Although the spring-summer collection was a hit, Philip says the recent autumn-winter collection speaks more to their true style. An exploration of femininity and technology, the look is elegant yet futuristic, thanks to new applications of neoprene, cashmere and leather on structured silhouettes including peplum tops. At the other end of the spectrum are lighter, more delicate fabrics such as silk, chiffon and organza.
"We are still defining our aesthetic because the time between last season and this one was short. For the first season, we didn't know what to expect. Now we have more experience. We put some commercial clothes on the runway initially so now we will add more statement pieces.
"Autumn is all about a new feminine silhouette juxtaposed with prints that are inspired by kids' cartoons like Transformers," Philip says.
Looking ahead, the brothers have ambitious plans.

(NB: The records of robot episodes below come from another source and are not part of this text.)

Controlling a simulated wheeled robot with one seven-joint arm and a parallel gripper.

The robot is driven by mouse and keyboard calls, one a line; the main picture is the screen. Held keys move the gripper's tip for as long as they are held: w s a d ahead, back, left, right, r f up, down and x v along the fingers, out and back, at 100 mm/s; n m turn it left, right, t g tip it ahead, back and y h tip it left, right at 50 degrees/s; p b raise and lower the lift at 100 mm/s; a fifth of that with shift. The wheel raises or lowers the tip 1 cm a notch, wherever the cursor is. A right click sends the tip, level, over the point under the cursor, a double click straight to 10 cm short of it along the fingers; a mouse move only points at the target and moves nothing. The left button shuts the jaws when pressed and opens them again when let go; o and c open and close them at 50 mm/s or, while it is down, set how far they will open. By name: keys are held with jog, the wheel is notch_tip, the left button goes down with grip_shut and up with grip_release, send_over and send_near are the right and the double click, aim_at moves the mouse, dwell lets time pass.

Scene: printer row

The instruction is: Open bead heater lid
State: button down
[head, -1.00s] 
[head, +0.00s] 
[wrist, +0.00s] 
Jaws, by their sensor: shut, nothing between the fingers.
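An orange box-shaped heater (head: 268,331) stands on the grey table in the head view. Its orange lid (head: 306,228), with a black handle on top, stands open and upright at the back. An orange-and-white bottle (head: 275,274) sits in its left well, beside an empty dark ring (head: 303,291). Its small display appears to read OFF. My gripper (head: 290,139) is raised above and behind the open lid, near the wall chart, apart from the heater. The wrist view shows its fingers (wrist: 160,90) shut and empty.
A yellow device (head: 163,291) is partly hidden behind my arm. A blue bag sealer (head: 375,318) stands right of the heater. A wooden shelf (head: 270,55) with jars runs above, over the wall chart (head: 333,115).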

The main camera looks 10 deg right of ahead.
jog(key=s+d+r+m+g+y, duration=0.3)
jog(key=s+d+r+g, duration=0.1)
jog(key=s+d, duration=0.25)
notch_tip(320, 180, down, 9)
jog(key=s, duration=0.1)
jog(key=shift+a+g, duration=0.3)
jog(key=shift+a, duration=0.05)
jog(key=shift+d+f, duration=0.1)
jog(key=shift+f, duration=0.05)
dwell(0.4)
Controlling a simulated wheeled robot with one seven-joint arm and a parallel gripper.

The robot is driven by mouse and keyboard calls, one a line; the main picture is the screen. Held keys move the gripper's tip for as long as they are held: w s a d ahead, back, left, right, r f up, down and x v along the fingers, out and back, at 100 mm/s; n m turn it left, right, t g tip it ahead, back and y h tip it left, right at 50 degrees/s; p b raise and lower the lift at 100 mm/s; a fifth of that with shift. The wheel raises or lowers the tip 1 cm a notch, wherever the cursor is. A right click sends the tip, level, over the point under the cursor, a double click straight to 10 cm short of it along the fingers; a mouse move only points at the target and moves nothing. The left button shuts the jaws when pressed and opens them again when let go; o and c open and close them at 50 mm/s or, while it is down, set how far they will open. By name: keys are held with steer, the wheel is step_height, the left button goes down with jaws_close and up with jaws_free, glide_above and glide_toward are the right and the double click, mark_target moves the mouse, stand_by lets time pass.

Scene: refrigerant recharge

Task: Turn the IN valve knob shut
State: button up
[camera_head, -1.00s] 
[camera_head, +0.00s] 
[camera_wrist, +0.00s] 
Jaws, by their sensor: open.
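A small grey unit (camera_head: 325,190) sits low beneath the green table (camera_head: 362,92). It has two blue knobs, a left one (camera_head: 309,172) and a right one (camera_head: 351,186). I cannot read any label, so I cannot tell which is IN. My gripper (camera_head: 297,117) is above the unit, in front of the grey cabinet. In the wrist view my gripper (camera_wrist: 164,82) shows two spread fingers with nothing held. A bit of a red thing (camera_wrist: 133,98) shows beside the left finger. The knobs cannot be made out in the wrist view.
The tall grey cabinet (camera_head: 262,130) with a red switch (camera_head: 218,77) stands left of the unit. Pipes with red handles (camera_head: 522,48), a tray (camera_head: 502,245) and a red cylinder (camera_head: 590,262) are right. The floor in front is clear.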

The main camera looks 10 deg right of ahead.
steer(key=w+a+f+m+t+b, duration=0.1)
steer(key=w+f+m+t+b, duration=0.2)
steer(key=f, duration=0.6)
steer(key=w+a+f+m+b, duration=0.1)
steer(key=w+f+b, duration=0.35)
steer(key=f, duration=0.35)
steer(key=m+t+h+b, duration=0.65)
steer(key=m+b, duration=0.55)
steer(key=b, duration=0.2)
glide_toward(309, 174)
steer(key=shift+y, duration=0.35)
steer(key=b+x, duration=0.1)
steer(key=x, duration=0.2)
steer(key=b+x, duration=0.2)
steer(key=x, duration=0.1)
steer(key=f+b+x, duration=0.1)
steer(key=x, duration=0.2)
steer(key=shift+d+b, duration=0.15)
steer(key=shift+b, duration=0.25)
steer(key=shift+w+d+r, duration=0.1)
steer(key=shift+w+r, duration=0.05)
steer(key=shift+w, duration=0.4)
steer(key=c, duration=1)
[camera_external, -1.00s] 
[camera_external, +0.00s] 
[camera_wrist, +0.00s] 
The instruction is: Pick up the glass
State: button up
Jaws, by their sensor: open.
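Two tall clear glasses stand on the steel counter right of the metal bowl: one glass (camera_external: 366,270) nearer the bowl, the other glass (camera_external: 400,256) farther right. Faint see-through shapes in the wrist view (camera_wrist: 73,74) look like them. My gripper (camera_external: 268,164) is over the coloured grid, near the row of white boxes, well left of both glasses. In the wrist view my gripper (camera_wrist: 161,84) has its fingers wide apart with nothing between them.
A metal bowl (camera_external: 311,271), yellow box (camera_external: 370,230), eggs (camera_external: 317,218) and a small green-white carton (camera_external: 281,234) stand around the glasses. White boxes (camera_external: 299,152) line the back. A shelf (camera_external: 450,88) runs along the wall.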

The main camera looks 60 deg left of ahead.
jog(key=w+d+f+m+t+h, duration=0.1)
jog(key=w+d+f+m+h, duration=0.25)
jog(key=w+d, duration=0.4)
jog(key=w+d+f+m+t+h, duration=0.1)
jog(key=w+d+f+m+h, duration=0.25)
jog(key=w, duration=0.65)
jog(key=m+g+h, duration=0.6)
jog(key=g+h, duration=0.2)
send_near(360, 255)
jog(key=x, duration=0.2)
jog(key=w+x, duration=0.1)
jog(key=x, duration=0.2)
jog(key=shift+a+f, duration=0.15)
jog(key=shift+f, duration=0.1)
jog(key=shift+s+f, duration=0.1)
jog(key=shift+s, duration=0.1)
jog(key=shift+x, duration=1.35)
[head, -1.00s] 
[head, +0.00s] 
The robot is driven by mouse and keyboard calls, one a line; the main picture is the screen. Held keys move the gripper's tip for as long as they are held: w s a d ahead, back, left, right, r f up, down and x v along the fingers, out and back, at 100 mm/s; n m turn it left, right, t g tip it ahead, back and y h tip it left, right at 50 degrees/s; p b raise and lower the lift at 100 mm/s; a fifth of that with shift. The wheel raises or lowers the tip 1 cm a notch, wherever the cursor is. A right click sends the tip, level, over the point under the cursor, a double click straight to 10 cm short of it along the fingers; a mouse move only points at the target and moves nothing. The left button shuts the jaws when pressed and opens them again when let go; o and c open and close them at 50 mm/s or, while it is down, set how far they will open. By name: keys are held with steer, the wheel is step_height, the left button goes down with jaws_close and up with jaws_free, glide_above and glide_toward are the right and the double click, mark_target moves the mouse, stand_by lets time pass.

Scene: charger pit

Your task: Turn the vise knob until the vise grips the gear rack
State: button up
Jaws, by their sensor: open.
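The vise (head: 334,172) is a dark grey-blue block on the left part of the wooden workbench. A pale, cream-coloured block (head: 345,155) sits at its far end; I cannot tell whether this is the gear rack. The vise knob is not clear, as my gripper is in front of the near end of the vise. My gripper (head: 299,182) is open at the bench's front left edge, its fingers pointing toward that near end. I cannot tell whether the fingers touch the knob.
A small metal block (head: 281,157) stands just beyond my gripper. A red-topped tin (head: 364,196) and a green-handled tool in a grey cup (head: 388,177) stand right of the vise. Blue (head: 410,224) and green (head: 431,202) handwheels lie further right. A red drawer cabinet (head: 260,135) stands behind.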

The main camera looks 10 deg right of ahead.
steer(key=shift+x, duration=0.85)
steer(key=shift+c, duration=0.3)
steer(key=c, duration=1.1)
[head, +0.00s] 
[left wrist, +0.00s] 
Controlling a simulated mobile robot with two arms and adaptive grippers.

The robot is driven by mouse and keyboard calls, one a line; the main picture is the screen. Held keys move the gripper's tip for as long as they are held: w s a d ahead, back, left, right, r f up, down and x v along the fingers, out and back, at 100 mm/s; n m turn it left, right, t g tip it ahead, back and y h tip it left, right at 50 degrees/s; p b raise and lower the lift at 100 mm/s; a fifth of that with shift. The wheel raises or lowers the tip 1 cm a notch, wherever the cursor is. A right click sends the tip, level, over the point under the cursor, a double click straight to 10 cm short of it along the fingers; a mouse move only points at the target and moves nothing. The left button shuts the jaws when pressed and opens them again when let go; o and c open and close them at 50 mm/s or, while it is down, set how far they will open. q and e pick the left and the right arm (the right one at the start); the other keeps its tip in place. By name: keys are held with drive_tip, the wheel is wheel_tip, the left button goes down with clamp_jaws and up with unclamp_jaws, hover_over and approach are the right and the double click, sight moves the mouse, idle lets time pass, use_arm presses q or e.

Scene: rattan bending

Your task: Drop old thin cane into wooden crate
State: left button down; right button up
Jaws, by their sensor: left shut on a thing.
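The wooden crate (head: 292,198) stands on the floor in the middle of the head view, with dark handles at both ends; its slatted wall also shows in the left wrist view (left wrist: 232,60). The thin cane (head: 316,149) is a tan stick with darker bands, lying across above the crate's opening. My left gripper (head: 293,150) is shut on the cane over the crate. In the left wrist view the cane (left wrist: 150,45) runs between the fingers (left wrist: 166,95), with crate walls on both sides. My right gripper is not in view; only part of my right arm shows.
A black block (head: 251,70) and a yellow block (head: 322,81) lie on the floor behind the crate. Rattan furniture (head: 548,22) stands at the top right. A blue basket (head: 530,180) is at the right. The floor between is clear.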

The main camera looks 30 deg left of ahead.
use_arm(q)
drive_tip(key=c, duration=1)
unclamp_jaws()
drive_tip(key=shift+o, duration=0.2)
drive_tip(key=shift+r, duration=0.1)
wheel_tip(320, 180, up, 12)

Although they continue to collaborate on a series of knitwear with Hong Kong-based label BYPAC, they want to build on their ready-to-wear collection while separating the T-shirts into a secondary collection. But more than anything, they really hope to establish a name for Hong Kong designers abroad.
"It is very hard to be a designer in Hong Kong," Philip says.
"There is not much culture and no one has ever succeeded abroad, at least in our generation. That being said, the pop culture here, especially Canto-pop, really inspires us. Adding a fashion element makes it all the more interesting."